One of the most incredible pianists I have worked with told me about the use of personas to overcome stage fright. I have heard similar advice, but not the suggestion of developing a persona. The advice I had heard that sounds something like this: if you want to do X, but are afraid, think of someone you admire and imagine how they would deal with the fear in that situation. Hmm…as good and interesting as that sounds, for some reason it never worked for me, not for addressing emotional challenges anyway.

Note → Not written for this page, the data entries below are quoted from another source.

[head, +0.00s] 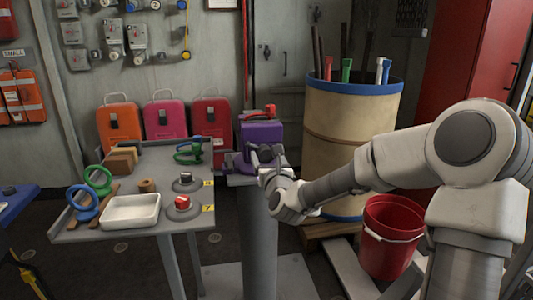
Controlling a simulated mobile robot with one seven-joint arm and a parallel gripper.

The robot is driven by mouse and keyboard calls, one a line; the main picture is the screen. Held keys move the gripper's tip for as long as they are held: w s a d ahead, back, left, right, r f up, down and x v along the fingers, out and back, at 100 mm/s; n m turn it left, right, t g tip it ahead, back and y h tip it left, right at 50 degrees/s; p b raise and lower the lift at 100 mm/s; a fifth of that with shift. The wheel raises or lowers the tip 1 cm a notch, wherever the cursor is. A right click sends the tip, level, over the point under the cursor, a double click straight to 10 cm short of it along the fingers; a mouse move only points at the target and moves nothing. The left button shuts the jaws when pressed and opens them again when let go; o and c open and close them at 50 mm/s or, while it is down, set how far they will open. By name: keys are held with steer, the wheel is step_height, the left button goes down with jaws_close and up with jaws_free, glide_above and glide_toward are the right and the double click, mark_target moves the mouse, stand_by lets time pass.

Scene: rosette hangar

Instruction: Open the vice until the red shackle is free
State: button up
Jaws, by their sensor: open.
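The purple vice (261,133) stands on a grey pedestal (258,230) in the middle of the head view. A small red piece, which looks like the red shackle (270,110), shows at the top of the vice. How the jaws hold it is too small to tell. My gripper (265,156) is open, close in front of the vice's lower part. Its fingers overlap the vice in the picture, and I cannot tell whether they touch it. The vice's handle is not clearly visible behind the gripper.
A grey table (112,232) at left holds a white tray (130,211), green and blue rings, blocks and two round knobs. A tan barrel (345,150) stands close right of the vice. A red bucket (390,238) stands below my arm.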

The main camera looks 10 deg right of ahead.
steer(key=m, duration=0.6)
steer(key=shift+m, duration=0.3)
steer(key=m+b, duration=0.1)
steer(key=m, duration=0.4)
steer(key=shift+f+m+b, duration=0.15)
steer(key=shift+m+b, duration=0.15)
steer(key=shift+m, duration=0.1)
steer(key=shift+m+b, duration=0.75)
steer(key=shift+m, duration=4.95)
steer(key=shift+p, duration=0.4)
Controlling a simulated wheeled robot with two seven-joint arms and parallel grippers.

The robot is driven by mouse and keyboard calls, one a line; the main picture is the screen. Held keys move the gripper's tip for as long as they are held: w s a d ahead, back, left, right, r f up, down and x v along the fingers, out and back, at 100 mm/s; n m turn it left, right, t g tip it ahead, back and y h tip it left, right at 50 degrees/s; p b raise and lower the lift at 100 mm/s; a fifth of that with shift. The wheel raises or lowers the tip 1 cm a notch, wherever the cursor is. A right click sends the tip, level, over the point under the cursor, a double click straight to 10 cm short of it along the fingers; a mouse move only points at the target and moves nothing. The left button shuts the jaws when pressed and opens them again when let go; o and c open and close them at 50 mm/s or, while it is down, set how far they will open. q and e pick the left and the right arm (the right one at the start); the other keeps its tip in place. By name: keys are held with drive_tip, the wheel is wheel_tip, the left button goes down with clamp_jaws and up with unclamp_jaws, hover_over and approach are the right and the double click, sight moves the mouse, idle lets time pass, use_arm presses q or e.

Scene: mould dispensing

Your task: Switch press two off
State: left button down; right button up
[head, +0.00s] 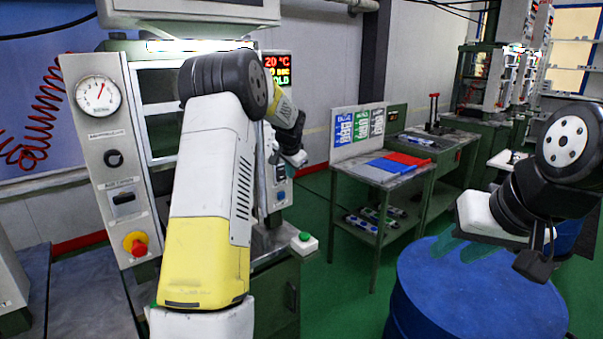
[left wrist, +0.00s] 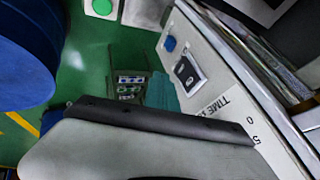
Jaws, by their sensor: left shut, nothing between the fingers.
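The press (head: 102,75) stands in front of me, with a gauge, black knob, switch and red stop button on its left panel. Its red display (head: 278,70) is lit. Its narrow right panel (head: 281,187) carries a dark rocker switch and a blue button. In the left wrist view the rocker switch (left wrist: 187,73) and blue button (left wrist: 169,44) are clear. My left gripper (head: 301,160) is shut and empty beside this panel. Its teal fingertips (left wrist: 188,103) show close to the switch; contact cannot be told. My right gripper (head: 463,249) is open and empty above the blue drum.
A blue drum (head: 470,300) stands at the front right. A green button box (head: 304,242) sits below the right panel. A table (head: 372,176) with red and blue items and a sign board stands behind. Green floor is free between drum and press.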

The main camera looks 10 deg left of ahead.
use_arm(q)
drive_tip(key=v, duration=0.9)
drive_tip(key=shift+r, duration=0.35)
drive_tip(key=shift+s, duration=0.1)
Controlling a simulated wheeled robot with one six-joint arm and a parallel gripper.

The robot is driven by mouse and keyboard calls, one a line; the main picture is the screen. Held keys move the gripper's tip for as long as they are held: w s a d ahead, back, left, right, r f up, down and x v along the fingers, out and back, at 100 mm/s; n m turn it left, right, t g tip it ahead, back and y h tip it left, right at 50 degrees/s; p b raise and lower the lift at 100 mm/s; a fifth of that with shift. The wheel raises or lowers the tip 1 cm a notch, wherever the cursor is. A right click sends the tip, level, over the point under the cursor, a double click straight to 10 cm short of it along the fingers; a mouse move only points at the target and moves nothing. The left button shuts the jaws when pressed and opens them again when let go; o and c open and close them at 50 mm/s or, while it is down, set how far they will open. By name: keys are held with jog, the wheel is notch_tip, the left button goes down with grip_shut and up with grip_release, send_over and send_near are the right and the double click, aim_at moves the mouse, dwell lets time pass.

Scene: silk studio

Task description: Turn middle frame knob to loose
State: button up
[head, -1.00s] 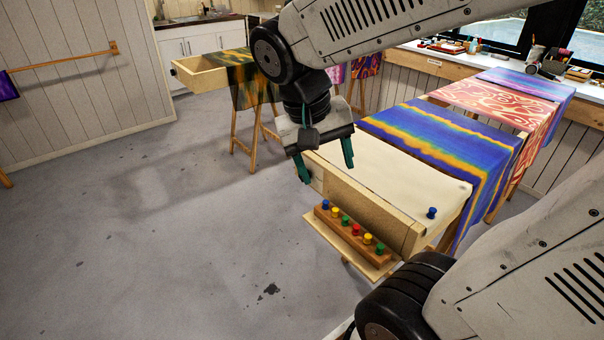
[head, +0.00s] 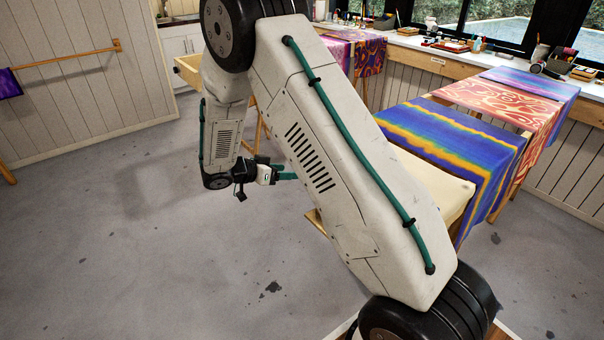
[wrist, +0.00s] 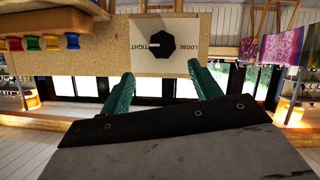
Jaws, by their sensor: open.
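A black many-sided knob (wrist: 161,44) sits on a white plate (wrist: 182,68) on the tan side of the frame (wrist: 93,62) in the wrist view. The plate reads TIGHT left of the knob and LOOSE right of it. A pale mark on the knob appears to point toward TIGHT. My gripper (wrist: 160,73) is open and empty, its two green fingers below the knob, one to each side, apart from it. In the head view my gripper (head: 284,172) is left of the frame (head: 440,183), whose knob side is hidden behind my arm.
A blue and orange cloth (head: 455,140) and a red patterned cloth (head: 495,102) cover surfaces behind. The grey floor (head: 120,240) to the left is open.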

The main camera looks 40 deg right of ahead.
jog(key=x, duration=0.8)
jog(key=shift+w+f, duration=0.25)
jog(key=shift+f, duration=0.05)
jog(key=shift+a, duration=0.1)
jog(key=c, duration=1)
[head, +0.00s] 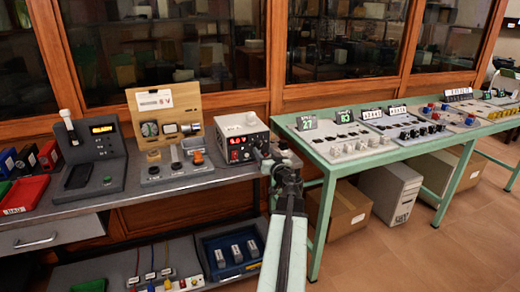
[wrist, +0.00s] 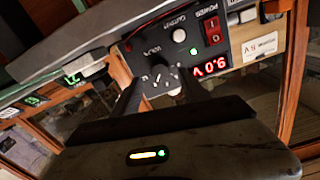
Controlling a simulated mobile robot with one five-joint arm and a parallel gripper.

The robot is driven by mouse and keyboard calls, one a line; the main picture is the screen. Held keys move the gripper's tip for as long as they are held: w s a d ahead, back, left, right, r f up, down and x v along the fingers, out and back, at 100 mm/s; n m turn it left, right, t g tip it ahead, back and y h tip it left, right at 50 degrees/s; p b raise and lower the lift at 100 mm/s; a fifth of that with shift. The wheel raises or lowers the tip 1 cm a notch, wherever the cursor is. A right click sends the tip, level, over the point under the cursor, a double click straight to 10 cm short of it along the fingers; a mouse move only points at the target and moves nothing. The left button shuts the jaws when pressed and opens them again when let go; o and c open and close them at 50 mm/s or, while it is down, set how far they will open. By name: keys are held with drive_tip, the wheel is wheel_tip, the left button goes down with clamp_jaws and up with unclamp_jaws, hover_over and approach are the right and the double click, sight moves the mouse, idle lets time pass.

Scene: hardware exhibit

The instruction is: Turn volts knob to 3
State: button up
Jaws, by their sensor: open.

The idea of creating a persona intrigued me. I really like reaching into myself, stirring up the juices of imagination, and creating. Certainly well worth a try, creating a persona for my own use would be fun. I began by asking myself about the qualities this persona should possess. What I came up with is that she should be powerful, yet vulnerable; confident, but not condescending, completely and unapologetically at home in her own skin; fearless, but not foolhardy. Most of all she should courageously lead with and share her heart. Ladies and gentlemen (drum roll), I present Angelique de la Force! Because I “gave birth” to her, she is a part of me, an abiding and intimate ally. I can step into her; I can “be” her. It’s really remarkable to me that this works. Distinguishing Angelique as somehow separate from me, when she is in reality a part of me, has given access to more of myself. Joy possesses all of Angelique’s traits, but they are somehow not as distilled or concentrated as they are in Angelique. Angelique is not burdened by some of Joy’s other qualities, qualities that are positive and useful, but qualities whose presence tamp down those that are so prominent in Angelique. On stage I am Angelique.
I wonder how many other personas I could bring to life to aid in other aspects of my life. How about you?